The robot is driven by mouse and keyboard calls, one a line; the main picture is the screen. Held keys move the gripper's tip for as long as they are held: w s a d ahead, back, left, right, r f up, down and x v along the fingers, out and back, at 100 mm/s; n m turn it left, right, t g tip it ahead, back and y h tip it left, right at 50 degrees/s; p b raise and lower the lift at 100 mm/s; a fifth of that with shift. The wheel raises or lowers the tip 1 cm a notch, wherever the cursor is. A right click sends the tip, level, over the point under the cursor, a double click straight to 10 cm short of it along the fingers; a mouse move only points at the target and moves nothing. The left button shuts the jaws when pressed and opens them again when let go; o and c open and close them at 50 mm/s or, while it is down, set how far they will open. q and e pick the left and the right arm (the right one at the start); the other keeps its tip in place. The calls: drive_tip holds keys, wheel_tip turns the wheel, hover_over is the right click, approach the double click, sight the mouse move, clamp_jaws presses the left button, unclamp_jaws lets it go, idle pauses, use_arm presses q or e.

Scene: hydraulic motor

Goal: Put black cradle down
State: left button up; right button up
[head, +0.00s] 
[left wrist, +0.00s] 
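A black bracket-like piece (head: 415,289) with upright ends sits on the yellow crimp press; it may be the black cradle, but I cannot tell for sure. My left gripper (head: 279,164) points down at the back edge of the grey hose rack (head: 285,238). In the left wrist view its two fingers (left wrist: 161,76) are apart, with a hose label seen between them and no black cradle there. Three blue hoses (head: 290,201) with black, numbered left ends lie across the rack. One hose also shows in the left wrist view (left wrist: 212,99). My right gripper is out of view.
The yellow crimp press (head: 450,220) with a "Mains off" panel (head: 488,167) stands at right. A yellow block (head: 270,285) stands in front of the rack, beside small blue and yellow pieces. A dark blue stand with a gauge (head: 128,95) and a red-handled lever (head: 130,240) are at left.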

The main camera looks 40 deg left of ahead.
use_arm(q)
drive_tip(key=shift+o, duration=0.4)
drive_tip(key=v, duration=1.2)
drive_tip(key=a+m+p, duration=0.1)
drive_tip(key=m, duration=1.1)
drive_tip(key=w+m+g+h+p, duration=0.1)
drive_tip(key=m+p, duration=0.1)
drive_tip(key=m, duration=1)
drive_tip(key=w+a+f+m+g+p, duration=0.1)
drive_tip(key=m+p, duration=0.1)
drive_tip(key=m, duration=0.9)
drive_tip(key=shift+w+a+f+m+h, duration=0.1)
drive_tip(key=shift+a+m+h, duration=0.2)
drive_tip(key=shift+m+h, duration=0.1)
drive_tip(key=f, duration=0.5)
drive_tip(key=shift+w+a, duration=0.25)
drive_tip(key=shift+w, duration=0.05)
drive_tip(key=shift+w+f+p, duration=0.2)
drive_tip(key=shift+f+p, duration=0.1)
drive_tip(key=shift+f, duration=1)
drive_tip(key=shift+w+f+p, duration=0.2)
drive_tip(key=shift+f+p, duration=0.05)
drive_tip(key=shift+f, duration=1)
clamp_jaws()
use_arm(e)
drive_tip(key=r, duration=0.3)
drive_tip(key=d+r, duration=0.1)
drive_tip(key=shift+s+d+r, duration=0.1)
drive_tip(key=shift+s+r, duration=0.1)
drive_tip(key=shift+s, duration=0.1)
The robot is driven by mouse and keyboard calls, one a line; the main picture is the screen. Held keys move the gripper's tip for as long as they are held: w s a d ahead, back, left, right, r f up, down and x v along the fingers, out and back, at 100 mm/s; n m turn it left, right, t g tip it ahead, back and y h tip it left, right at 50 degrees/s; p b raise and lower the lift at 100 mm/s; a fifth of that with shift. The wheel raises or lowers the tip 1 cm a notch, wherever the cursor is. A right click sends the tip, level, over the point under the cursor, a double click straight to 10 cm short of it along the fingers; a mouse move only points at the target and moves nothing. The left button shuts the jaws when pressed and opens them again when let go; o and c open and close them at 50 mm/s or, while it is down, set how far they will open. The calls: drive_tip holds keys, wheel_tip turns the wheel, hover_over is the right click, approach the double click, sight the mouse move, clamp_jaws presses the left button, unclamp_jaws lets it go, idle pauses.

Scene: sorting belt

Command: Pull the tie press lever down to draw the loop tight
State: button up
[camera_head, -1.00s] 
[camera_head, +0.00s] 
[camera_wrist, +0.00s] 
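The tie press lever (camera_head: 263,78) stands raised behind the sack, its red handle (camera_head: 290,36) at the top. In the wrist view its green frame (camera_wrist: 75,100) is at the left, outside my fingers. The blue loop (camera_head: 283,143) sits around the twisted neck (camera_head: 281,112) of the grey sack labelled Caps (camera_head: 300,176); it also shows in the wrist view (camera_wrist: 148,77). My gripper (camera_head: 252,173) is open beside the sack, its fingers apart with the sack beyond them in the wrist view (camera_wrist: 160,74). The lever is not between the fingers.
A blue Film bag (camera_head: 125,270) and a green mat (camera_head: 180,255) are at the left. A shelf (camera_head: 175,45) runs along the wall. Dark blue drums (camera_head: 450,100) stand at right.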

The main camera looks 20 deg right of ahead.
┄┄┄┄┄┄┄┄┄┄
Brief: Please print exactly, and only, the lines from the line with "Command: Pull the" to the line with "[camera_head, +0.00s]", both included.

The answer:
Command: Pull the tie press lever down to draw the loop tight
State: button up
[camera_head, -1.00s] 
[camera_head, +0.00s] 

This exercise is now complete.